• Records provided:
.....

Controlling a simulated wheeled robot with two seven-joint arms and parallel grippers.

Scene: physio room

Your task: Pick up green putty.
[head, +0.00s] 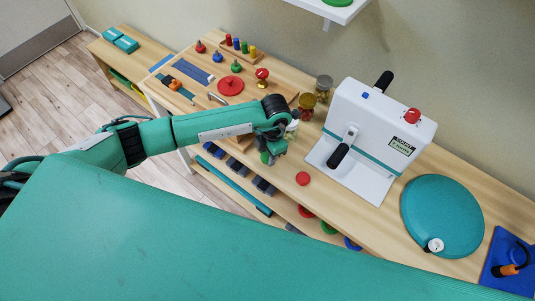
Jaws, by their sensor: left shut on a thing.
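My left gripper (271,156) points down over the front part of the wooden table. It is shut on the green putty (265,157), a small green piece that shows at its fingertips. The fingers hide part of it. I cannot tell whether the putty touches the table or is just above it. My right gripper is not in view.
A red disc (303,178) lies on the table right of my gripper. A white hand-crank machine (372,130) stands further right, then a teal round cushion (443,217). Small jars (307,104) and a peg board (240,48) stand behind. A lower shelf holds weights (263,186).

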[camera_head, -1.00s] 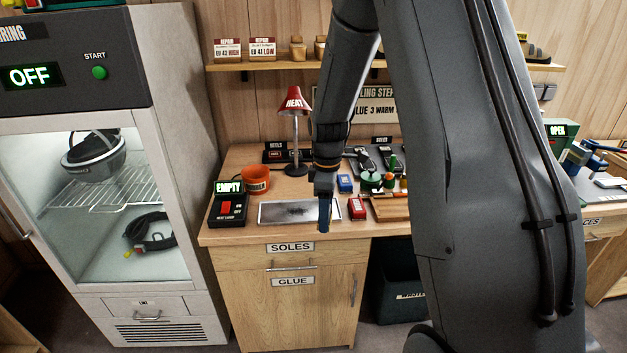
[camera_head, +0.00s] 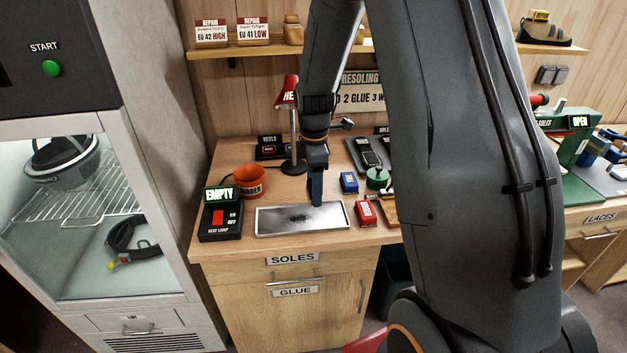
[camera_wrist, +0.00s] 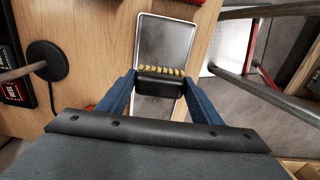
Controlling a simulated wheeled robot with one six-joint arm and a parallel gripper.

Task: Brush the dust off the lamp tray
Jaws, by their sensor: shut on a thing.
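The lamp tray (camera_head: 335,222) is a shallow metal rectangle near the bench's front edge, with a dark dusty patch around its middle. It also shows in the wrist view (camera_wrist: 165,30), where its visible part looks grey and mostly bare. My gripper (camera_head: 316,203) points down over the tray's right half. In the wrist view its blue fingers (camera_wrist: 159,84) are shut on a brush (camera_wrist: 160,84) with a black body and a row of yellow bristles. The bristles appear over the tray; I cannot tell whether they touch it. The brush is hidden in the head view.
The heat lamp (camera_head: 293,130) stands behind the tray. Red (camera_head: 366,214) and blue (camera_head: 349,183) small boxes sit close at right. A glass-fronted oven (camera_head: 80,230) stands left of the bench.

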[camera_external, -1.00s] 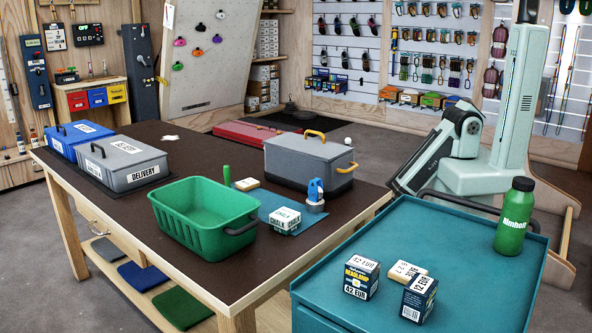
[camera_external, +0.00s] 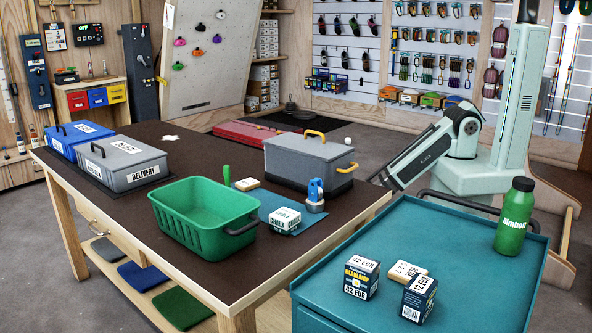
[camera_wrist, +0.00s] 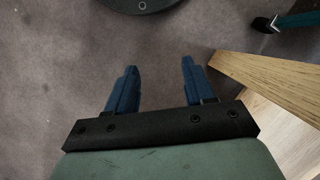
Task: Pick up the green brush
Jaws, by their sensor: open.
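A slim upright green piece (camera_external: 226,175), which looks like the green brush's handle, stands on the dark-topped wooden table (camera_external: 150,235) just behind the green basket (camera_external: 165,222). Its lower part is hidden by the basket rim. My gripper (camera_wrist: 159,66) shows in the wrist view with its two blue fingers apart and nothing between them, over the grey floor. In the external view my gripper is hidden behind the table's right end and the grey lidded box. The brush does not show in the wrist view.
The grey lidded box (camera_external: 302,172), a chalk block (camera_external: 285,219) and a blue-handled item (camera_external: 315,195) stand on the table's right part. A teal cart (camera_external: 455,270) stands front right. A wooden beam (camera_wrist: 265,80) is close right of my fingers.

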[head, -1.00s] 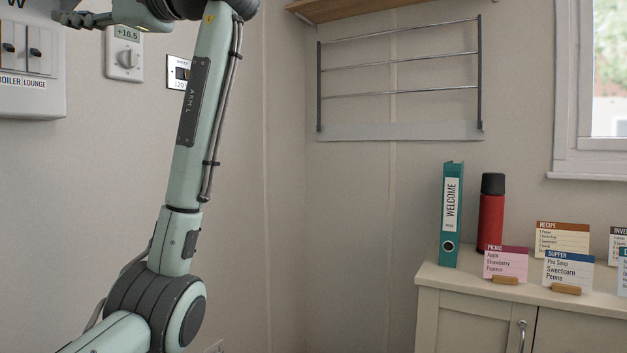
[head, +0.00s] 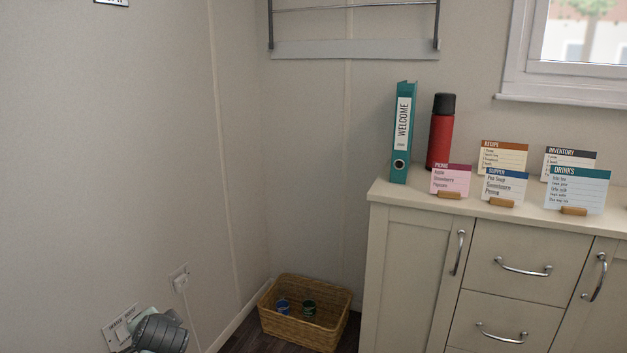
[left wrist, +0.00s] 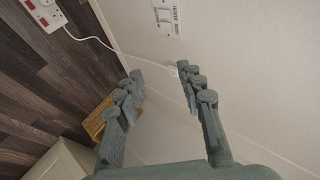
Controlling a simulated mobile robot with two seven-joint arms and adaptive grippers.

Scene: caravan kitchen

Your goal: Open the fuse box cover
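The fuse box and its cover show in neither view now. My left gripper (left wrist: 160,71) is in the left wrist view with its two fingers spread apart and nothing between them. Beyond the fingertips are bare wall and a white cable. In the head view only a grey-green joint of my arm shows at the bottom left edge, and the left gripper is out of that picture. My right gripper is in neither view.
A wicker basket (head: 289,329) with cups stands in the corner. A cabinet (head: 410,270) bears a teal binder (head: 402,140), red flask (head: 440,135) and several cards.

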.....

Restate each of the entries above word for word and skip every image.

Controlling a simulated wheeled robot with two seven-joint arms and parallel grippers.

Scene: physio room

Your task: Pick up green putty.
[head, +0.00s] 
Jaws, by their sensor: left shut on a thing.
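My left gripper (271,156) points down over the front part of the wooden table. It is shut on the green putty (265,157), a small green piece that shows at its fingertips. The fingers hide part of it. I cannot tell whether the putty touches the table or is just above it. My right gripper is not in view.
A red disc (303,178) lies on the table right of my gripper. A white hand-crank machine (372,130) stands further right, then a teal round cushion (443,217). Small jars (307,104) and a peg board (240,48) stand behind. A lower shelf holds weights (263,186).

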[camera_head, -1.00s] 
[camera_head, +0.00s] 
[camera_wrist, +0.00s] 
Controlling a simulated wheeled robot with one six-joint arm and a parallel gripper.

Task: Brush the dust off the lamp tray
Jaws, by their sensor: shut on a thing.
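The lamp tray (camera_head: 335,222) is a shallow metal rectangle near the bench's front edge, with a dark dusty patch around its middle. It also shows in the wrist view (camera_wrist: 165,30), where its visible part looks grey and mostly bare. My gripper (camera_head: 316,203) points down over the tray's right half. In the wrist view its blue fingers (camera_wrist: 159,84) are shut on a brush (camera_wrist: 160,84) with a black body and a row of yellow bristles. The bristles appear over the tray; I cannot tell whether they touch it. The brush is hidden in the head view.
The heat lamp (camera_head: 293,130) stands behind the tray. Red (camera_head: 366,214) and blue (camera_head: 349,183) small boxes sit close at right. A glass-fronted oven (camera_head: 80,230) stands left of the bench.

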[camera_external, -1.00s] 
[camera_external, +0.00s] 
[camera_wrist, +0.00s] 
Task: Pick up the green brush
Jaws, by their sensor: open.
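A slim upright green piece (camera_external: 226,175), which looks like the green brush's handle, stands on the dark-topped wooden table (camera_external: 150,235) just behind the green basket (camera_external: 165,222). Its lower part is hidden by the basket rim. My gripper (camera_wrist: 159,66) shows in the wrist view with its two blue fingers apart and nothing between them, over the grey floor. In the external view my gripper is hidden behind the table's right end and the grey lidded box. The brush does not show in the wrist view.
The grey lidded box (camera_external: 302,172), a chalk block (camera_external: 285,219) and a blue-handled item (camera_external: 315,195) stand on the table's right part. A teal cart (camera_external: 455,270) stands front right. A wooden beam (camera_wrist: 265,80) is close right of my fingers.

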[head, -1.00s] 
[head, +0.00s] 
[left wrist, +0.00s] 
Controlling a simulated mobile robot with two seven-joint arms and adaptive grippers.

Scene: caravan kitchen

Your goal: Open the fuse box cover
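The fuse box and its cover show in neither view now. My left gripper (left wrist: 160,71) is in the left wrist view with its two fingers spread apart and nothing between them. Beyond the fingertips are bare wall and a white cable. In the head view only a grey-green joint of my arm shows at the bottom left edge, and the left gripper is out of that picture. My right gripper is in neither view.
A wicker basket (head: 289,329) with cups stands in the corner. A cabinet (head: 410,270) bears a teal binder (head: 402,140), red flask (head: 440,135) and several cards.

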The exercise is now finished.